Nasza Loteria SR - pasek na kartach artykułów

Zagadkowy wpis prezydent Rudy Śląskiej na Facebooku. Rezygnuje z pracy?

Arkadiusz Nauka
W niedzielę, 18 czerwca, wieczorem, na profilu na Facebooku Grażyny Dziedzic, prezydent Rudy Śląskiej, pojawiły się niepokojące wpisy. W jednym z nich prezydent poinformowała, że dostaje szkalujące ją wiadomości od anonimowej osoby. W drugim poinformowała, że jest w szpitalu na badaniach. W kolejnym zaś wyraziła nadzieję, że większość rudzian zapamięta ją dobrze. O co chodzi? Czy to swoiste pożegnanie z miastem i pełnioną funkcją?

- Mam nadzieję, że byłam dobrym prezydentem. Chciałam, by nasze miasto było nowoczesne, przyjazne dla mieszkańców i atrakcyjne - zaczyna swój wpis Grażyna Dziedzic. - Jeśli coś zrobiłam nie tak, to przepraszam. Mam nadzieję, że większość rudzian będzie o mnie dobrze pamiętało. Dziękuję za wszystko - napisała na swoim facebookowym profilu prezydent Rudy Śląskiej w niedzielę, 18 czerwca br.

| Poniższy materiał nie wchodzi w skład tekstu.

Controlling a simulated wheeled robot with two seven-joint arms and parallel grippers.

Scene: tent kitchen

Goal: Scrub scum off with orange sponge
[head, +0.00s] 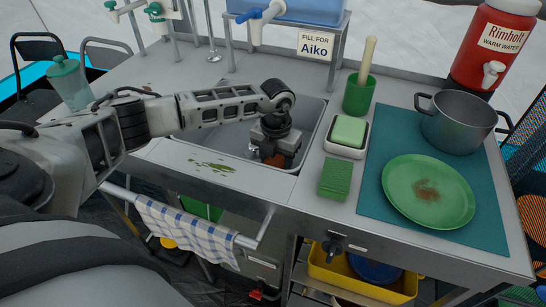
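My left gripper (275,152) points down inside the sink (310,120), seen from above. An orange-brown patch (274,160), possibly the orange sponge, shows at its fingers. The wrist hides most of it, and I cannot tell whether the fingers are closed on it. A smear of green scum (212,165) lies on the counter's front strip, left of the gripper and apart from it. A brown stain (427,190) marks the green plate (400,208). A small brown spot (148,88) is on the counter at the left. My right gripper is not in view.
Right of the sink are a green pad (335,179), a green block (348,130) in a white dish and a green cup (358,97). A grey pot (455,122) stands on the teal mat (374,190). A checked towel (185,232) hangs from the front rail.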

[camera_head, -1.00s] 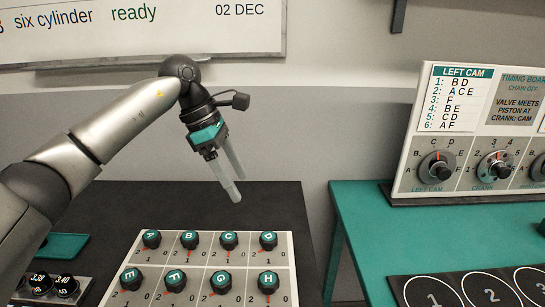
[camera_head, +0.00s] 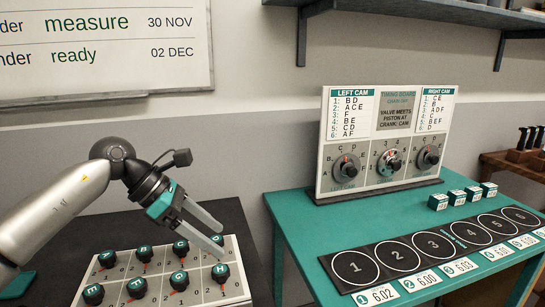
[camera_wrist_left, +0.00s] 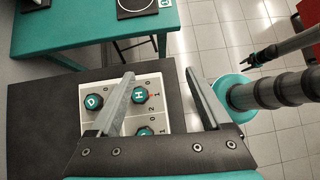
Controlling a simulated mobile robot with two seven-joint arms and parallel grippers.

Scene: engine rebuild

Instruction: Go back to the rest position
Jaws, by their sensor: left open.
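My left gripper (camera_head: 220,242) is open and empty in the head view. Its arm comes in from the left. The fingers point down and to the right, in front of the right end of the knob panel (camera_head: 241,291). In the left wrist view the gripper (camera_wrist_left: 160,76) shows two spread fingers with nothing between them. Knobs D (camera_wrist_left: 92,102) and H (camera_wrist_left: 140,95) show below, near the left finger. I cannot tell the exact height of the fingers above the panel.
A dark table (camera_head: 262,262) carries the knob panel. A teal table (camera_head: 290,215) to its right holds the timing board (camera_head: 350,138), a black mat (camera_head: 343,285) with numbered circles, and several small teal boxes (camera_head: 438,202). A gap separates the tables.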

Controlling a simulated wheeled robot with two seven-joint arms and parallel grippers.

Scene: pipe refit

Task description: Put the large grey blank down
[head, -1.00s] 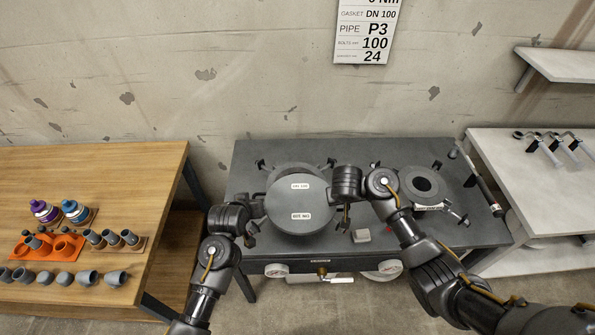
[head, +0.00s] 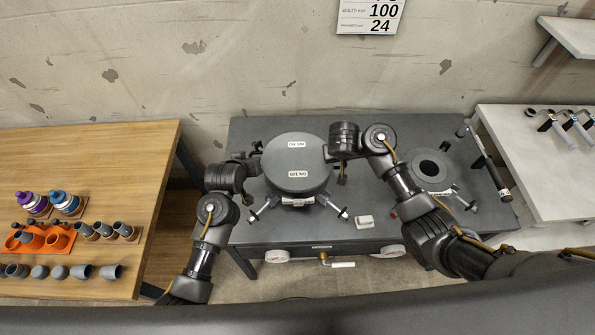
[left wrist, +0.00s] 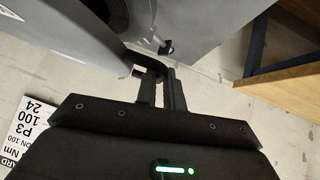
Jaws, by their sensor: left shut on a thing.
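The large grey blank (head: 297,180) is a thick round disc with two white labels on top. In the head view it lies level over the left fixture on the dark bench and hides most of it. I cannot tell whether it touches the fixture. My left gripper (head: 257,167) is at the blank's left edge. In the left wrist view my left gripper (left wrist: 162,88) is shut on a dark bent handle (left wrist: 146,62) beside the grey blank (left wrist: 70,30). My right gripper (head: 331,155) is at the blank's right edge; its fingers are too hidden to read.
The left fixture's bolted arms (head: 265,209) stick out below the blank. A second round flange (head: 430,168) stands to the right on the dark bench (head: 375,235). A small pale block (head: 364,221) lies in front. A wooden table (head: 150,160) with fittings is left.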

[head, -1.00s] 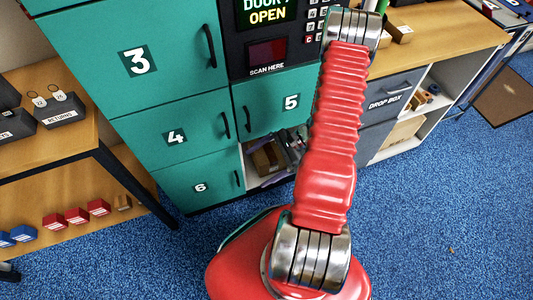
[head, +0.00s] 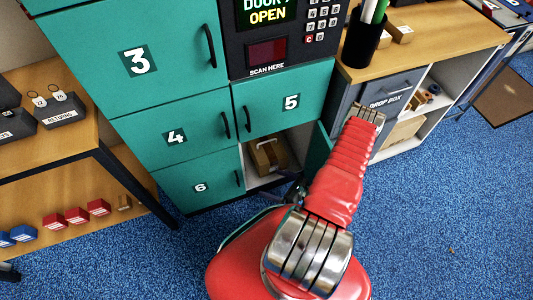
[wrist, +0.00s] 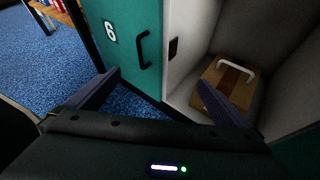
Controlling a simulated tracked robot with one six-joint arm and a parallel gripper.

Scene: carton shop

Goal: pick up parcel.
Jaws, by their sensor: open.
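The parcel (head: 268,157) is a brown carton with a white handle on top, standing inside the open bottom-right locker compartment (head: 281,176). In the wrist view the parcel (wrist: 228,84) sits on the compartment floor at the right, its white handle facing up. My gripper (wrist: 155,95) is open and empty, with its two dark fingers spread wide. It is outside the compartment, in front of door 6 and the opening. The right finger overlaps the parcel in the picture; I see no contact. In the head view my arm hides most of the gripper.
The compartment's open teal door (head: 318,148) stands to the right of the opening. Door 6 (head: 201,187) is closed at the left. A drop box cabinet (head: 388,103) stands to the right, and a wooden shelf unit (head: 75,205) to the left. The blue carpet in front is clear.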

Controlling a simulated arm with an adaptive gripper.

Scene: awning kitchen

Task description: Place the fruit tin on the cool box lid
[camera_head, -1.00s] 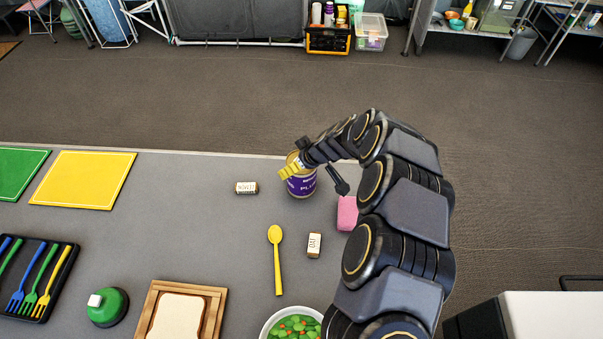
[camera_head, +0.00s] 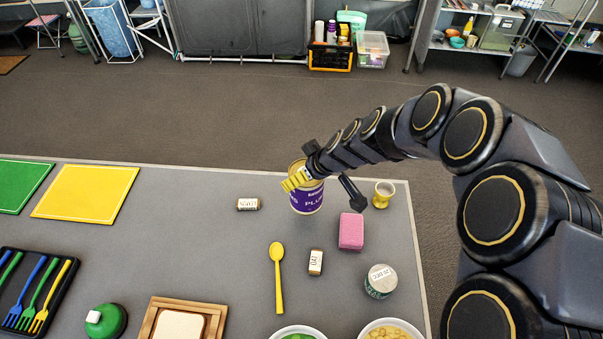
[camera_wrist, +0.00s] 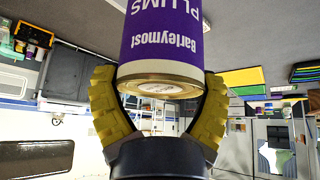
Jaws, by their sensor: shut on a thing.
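The fruit tin (camera_head: 311,201) is purple with a plums label and gold rims. It is upright at the far side of the grey counter in the head view; whether its base touches the counter is not clear. My gripper (camera_head: 298,180) has its yellow fingers closed around the tin's upper part. In the wrist view, the curved fingers (camera_wrist: 160,95) hug the tin (camera_wrist: 165,40) on both sides, and one metal end faces me. The cool box lid cannot be made out in the current views.
Near the tin are a small labelled jar (camera_head: 248,204), a pink sponge (camera_head: 351,231), a gold cup (camera_head: 383,194) and a yellow spoon (camera_head: 277,275). A round tin (camera_head: 381,281) and bowls stand nearer. My arm covers the right side. Floor lies beyond the counter.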

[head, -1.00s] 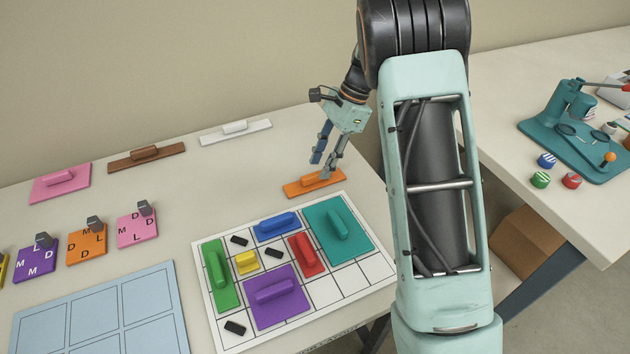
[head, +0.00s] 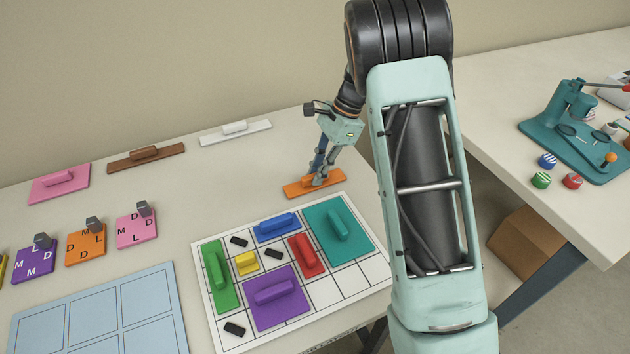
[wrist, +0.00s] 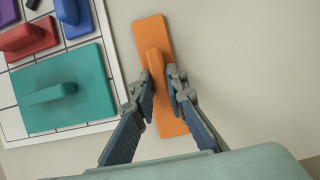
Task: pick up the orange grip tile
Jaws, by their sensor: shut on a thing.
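The orange grip tile (head: 299,188) is a flat, narrow orange plate with a raised grip bar. It lies on the table just beyond the white grid board. My gripper (head: 318,181) is lowered onto it. In the wrist view the orange grip tile (wrist: 151,33) runs lengthwise between the fingers. There my gripper (wrist: 162,80) is shut with one finger on each side of the raised bar. The tile looks to be still on the tabletop; any small gap under it cannot be told.
The white grid board (head: 356,282) holds green, blue, yellow, red, purple and teal grip tiles close by. Pink (head: 72,190), brown (head: 118,163) and white (head: 208,138) grip tiles lie at the back. Lettered tiles and a blue grid sheet (head: 60,325) are at left.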

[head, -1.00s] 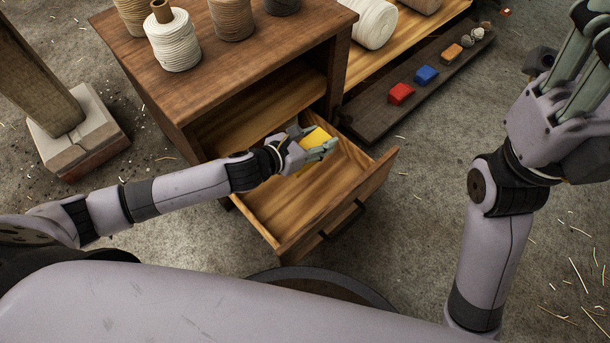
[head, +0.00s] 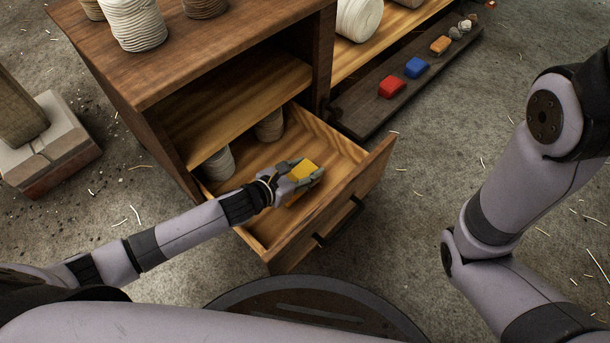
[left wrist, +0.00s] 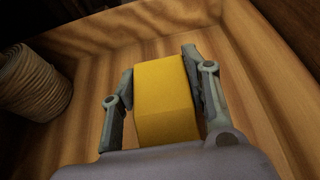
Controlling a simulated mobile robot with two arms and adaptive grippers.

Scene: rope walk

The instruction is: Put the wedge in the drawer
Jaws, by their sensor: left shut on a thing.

Jak potwierdziliśmy w rudzkim Urzędzie Miasta, Grażyna Dziedzic konto na Facebooku prowadzi sama, od kilku lat. Dzieli się na nim informcjami z życia miasta, ale też wrzuca sporo zdjęć prywatnych: z wczasów z wnukami, codziennych spacerów z kijkami czy wizyt na basenie.

Dlatego też wielu mieszkańców jest zaniepokojonych niedzielnym wpisem prezydent Dziedzic. Tym bardziej, że tego samego dnia, kilka godzin wcześniej, napisała, że jest w szpitalu na badaniach. Część rudzian zaczęła się zastanawiać, co dolega Grażynie Dziedzic i dlaczego zwraca się do mieszkańców w pożegnalnym tonie. Jeszcze większy niepokój wzbudziły posty prezydent na Facebooku, w których poinformowała o wizycie w szpitalu oraz o "hejterze", który wysyła do niej szkalujące ją prywatne wiadomości na Massengerze.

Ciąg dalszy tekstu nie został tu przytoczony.